We human beings have been powerfully blessed in our relationships with God, we Christians not least by the Bible. What is this book? In one of his helpful volumes on Islam, Seyyed Hussein Nasr describes the Quran as the incarnation of Allah (God) in the same sense in which we believe Jesus to be God incarnate. We Christians, on the other hand, do not have the same understanding concerning the Bible.
It is much more accurate for us to describe our Scripture as sacrament in the same sense in which we name Eucharist sacrament. That is, the bread and the wine remain bread and wine. The change that brings about Real Presence is one of relationship. So also the words, sentences and narratives of the Bible. They remain the communication of specific human beings with their specific communities at a specific time and place in history.
So we can, precisely as members of the Christian community, study and share reflections about the context of the times and places, seek to know what the biblical authors were addressing and what they had to say about and to those times.
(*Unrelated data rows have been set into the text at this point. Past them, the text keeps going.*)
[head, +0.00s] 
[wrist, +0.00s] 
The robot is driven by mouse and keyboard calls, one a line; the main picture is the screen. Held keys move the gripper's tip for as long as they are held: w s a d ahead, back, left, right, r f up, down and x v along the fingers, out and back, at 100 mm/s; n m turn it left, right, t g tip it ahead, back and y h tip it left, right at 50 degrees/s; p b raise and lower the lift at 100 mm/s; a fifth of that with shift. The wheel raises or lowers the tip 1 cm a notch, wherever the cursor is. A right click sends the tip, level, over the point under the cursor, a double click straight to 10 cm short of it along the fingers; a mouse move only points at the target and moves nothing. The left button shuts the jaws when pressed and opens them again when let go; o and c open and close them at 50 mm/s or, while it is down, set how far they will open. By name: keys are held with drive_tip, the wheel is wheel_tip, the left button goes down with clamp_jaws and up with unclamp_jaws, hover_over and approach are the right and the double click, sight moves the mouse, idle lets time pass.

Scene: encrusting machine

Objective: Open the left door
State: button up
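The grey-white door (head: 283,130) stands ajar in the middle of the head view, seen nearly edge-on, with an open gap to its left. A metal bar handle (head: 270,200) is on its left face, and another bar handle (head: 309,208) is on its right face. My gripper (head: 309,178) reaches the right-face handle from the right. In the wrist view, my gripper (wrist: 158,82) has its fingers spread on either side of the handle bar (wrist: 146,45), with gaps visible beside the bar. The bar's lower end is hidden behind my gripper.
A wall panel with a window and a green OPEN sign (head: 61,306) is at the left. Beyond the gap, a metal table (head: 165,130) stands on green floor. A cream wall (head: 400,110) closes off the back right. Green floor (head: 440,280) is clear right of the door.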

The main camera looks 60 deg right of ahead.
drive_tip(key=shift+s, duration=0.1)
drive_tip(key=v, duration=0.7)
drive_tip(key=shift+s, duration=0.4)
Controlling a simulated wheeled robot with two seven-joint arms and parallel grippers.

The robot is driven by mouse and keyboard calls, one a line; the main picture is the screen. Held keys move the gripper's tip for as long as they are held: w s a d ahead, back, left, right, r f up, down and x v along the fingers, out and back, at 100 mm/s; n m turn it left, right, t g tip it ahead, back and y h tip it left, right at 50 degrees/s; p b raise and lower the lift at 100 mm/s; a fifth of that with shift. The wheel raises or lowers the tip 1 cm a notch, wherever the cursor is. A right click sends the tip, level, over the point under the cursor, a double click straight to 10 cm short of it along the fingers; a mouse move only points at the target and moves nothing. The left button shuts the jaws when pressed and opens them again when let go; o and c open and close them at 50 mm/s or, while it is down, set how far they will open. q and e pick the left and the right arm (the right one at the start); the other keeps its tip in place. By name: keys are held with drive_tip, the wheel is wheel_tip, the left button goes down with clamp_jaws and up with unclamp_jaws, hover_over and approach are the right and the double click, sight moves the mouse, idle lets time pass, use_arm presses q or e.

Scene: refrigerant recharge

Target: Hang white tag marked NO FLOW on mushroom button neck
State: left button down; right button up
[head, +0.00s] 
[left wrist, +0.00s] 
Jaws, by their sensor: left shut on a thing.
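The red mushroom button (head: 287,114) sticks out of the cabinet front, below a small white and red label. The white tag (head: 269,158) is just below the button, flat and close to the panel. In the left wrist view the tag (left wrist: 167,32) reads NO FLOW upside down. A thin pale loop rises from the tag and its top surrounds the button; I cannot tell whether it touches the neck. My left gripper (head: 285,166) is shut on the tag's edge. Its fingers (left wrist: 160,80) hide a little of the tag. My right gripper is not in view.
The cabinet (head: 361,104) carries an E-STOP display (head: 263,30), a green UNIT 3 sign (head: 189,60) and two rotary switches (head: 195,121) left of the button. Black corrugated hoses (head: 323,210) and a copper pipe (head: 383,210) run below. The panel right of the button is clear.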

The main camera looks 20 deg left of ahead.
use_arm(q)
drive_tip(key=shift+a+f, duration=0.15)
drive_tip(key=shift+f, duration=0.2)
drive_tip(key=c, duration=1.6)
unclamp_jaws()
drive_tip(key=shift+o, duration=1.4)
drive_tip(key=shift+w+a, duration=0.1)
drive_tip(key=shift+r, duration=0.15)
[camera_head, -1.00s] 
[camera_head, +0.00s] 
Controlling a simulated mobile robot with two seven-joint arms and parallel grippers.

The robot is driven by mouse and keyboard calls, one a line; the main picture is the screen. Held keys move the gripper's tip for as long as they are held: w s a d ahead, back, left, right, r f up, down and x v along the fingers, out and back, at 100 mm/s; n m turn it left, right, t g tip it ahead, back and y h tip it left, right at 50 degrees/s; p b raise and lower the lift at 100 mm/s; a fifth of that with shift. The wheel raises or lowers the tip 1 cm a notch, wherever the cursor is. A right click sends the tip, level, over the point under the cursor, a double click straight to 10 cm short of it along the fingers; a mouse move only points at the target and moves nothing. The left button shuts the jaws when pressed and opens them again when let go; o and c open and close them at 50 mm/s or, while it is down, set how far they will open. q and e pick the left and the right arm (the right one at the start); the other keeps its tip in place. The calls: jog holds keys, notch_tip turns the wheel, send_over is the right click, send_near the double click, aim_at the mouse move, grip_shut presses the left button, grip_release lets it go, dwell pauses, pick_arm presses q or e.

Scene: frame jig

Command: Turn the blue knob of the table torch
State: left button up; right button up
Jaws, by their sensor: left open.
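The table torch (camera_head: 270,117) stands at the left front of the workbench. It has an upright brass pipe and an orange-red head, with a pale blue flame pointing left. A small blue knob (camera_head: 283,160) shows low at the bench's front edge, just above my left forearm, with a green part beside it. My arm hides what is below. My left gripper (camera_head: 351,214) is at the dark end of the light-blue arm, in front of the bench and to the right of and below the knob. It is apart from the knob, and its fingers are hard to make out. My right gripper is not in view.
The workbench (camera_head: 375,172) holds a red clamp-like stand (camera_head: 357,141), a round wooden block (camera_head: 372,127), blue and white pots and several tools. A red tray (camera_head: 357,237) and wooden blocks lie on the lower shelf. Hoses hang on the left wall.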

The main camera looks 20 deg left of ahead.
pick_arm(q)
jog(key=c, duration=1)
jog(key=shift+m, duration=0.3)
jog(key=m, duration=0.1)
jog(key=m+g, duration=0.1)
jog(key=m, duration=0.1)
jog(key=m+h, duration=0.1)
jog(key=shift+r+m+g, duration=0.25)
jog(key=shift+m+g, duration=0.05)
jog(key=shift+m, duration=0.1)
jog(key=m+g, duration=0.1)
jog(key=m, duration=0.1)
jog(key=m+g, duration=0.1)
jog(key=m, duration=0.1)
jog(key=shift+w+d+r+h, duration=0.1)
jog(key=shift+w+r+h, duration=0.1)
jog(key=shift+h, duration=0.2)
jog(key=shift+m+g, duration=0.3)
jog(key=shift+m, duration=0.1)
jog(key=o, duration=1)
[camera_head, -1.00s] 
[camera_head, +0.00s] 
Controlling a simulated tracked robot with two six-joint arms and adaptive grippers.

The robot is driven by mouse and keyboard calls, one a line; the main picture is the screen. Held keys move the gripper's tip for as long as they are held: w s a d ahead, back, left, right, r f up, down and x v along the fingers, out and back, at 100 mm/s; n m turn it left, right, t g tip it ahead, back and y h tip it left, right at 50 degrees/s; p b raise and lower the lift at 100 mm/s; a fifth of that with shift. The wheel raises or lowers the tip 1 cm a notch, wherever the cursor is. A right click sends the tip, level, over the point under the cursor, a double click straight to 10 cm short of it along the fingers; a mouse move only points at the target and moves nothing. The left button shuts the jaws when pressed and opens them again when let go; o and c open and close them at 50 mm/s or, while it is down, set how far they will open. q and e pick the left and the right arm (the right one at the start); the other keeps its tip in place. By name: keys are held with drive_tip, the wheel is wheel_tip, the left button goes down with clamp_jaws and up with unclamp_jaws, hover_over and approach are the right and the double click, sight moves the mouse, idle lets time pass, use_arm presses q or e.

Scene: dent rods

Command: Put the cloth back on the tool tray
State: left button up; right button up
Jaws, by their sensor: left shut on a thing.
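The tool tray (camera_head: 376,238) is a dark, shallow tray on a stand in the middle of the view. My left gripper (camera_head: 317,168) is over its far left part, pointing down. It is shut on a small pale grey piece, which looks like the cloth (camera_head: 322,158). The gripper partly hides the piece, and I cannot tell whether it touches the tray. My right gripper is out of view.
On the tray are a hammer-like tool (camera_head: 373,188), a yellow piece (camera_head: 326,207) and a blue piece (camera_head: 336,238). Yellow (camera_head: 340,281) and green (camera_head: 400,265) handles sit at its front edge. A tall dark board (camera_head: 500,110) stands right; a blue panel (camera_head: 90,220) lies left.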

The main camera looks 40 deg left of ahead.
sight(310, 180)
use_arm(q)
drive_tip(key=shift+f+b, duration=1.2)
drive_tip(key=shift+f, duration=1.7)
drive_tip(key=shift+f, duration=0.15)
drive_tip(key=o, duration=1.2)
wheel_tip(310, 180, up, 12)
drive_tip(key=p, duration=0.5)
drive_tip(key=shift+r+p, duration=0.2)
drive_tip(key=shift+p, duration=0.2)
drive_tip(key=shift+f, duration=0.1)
Only then can we have an accurate sense of what God is saying to us in our times and circumstances. To depend solely upon our modern translations of the Bible puts our understanding of the word of God in serious jeopardy.
To accept the challenge implicit in Doug LeBlanc's questions, if our Christian Scriptures' main message is not seen as total inclusiveness, have we not utterly missed the point of Jesus' teaching?